Ken Burns’s miniseries The Civil War was released on PBS in 1990. The series contains nine episodes, each chronicling major events throughout the war. Told chronologically, each episode delves into subtopics related to a larger episode theme.
The series was released after the 125th anniversary of the Civil War’s end, and it has been credited with reviving popular interest in the Civil War. It has attracted some criticism for its often romanticized view of the war and its relative neglect of the war’s larger causes.
At the time of airing, it was the most-watched documentary series ever released on PBS. The miniseries brought the historical content of the Civil War back into the public eye. It also made Ken Burns a legend in documentary filmmaking. The series has continually been re-released since and has maintained considerable popularity.

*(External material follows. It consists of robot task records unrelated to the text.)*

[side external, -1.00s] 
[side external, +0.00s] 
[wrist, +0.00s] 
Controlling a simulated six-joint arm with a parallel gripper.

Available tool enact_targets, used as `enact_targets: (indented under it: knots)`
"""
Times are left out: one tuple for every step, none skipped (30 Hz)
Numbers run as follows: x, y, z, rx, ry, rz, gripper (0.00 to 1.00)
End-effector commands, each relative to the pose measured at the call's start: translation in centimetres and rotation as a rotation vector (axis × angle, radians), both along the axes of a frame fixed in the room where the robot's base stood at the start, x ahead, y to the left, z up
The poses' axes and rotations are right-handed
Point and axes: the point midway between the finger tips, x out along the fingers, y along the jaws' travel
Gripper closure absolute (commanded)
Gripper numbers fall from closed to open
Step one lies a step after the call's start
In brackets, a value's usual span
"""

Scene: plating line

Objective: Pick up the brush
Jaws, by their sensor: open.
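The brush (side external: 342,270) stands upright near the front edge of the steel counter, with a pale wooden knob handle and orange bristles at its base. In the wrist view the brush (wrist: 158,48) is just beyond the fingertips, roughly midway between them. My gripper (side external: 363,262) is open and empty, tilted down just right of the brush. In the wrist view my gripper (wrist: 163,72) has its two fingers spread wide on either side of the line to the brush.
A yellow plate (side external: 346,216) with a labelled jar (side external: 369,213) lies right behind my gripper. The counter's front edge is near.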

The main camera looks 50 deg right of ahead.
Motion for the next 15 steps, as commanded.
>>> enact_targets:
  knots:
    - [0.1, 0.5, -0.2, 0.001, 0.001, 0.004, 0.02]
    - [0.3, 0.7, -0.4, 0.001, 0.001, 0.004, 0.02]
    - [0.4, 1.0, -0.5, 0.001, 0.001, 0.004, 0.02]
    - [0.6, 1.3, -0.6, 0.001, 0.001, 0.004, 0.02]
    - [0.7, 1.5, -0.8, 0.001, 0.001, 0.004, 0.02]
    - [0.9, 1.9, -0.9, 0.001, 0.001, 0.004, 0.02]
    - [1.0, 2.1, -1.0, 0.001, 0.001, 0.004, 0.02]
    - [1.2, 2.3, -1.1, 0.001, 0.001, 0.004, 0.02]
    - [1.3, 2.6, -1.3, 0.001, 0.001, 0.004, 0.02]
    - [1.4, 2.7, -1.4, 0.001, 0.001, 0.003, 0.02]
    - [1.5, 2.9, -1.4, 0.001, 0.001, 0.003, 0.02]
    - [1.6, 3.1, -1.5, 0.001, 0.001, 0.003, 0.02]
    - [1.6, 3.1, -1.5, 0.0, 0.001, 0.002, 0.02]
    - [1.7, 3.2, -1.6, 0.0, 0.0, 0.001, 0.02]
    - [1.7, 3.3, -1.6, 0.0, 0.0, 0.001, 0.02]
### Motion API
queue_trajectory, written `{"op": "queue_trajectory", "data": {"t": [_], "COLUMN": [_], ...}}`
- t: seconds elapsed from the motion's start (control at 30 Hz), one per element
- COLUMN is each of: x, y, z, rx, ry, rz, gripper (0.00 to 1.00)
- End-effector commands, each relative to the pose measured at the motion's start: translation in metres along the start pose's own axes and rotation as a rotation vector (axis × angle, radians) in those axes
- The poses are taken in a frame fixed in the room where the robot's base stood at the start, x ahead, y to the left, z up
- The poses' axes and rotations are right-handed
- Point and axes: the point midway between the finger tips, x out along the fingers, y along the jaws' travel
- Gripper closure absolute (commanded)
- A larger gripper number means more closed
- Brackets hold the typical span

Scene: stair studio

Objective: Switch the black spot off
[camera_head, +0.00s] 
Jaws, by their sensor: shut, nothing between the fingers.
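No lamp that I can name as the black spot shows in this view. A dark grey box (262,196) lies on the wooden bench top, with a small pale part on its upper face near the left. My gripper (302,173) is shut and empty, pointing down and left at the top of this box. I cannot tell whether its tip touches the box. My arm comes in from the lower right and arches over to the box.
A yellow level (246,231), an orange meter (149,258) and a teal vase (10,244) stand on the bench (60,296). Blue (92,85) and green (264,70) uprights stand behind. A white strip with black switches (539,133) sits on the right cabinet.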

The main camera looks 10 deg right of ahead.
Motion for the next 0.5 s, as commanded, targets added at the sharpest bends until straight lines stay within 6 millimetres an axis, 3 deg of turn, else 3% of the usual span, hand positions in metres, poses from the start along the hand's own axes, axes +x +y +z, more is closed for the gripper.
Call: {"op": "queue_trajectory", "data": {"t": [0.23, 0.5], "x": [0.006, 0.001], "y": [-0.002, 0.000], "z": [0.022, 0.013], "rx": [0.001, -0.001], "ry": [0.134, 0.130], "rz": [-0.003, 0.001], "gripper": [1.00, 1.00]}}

Robert Brent Toplin, Ken Burns’s The Civil War: Historians Respond, Oxford: Oxford University Press, 1996.
Jordan Hoffman, “Ken Burn’s The Civil War: America’s Greatest Documentary Rides Again,” The Guardian, September 4, 2015.
Jeffrey Kluger, “‘The Civil War’ Documentary 25 Years Later,” Time, October 9, 2015.
Matthew Cooper, “Ken Burn’s Merciful Portrayal of the South in ‘The Civil War’ is a Good Lesson for 2015,” Newsweek, September 11, 2015.